» **What you will do**: Check each line of the material below for the string "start", then report how many lines have it, and nothing else.

» **Data excerpt**:
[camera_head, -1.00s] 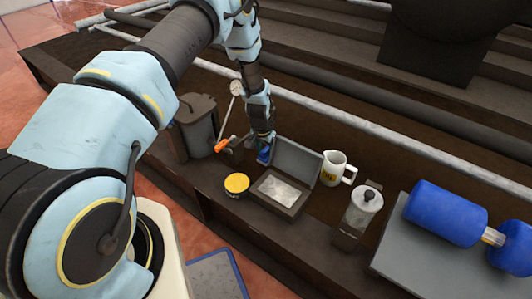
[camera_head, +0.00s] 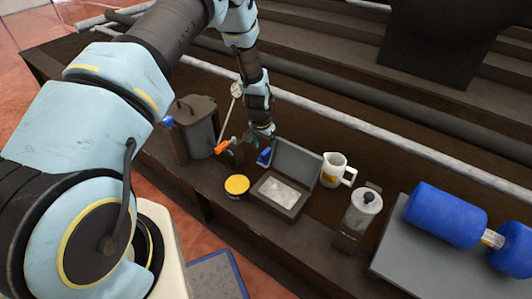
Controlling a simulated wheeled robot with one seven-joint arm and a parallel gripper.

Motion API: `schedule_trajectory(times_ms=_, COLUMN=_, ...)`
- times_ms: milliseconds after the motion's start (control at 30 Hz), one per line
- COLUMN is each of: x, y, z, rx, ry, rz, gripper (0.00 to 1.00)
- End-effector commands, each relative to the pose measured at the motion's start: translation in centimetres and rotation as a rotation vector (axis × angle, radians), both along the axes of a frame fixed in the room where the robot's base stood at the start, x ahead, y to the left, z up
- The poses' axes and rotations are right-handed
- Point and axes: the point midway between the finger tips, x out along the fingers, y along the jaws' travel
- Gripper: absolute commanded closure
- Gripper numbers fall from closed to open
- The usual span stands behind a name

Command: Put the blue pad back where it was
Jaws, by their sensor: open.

» **Written answer**: 2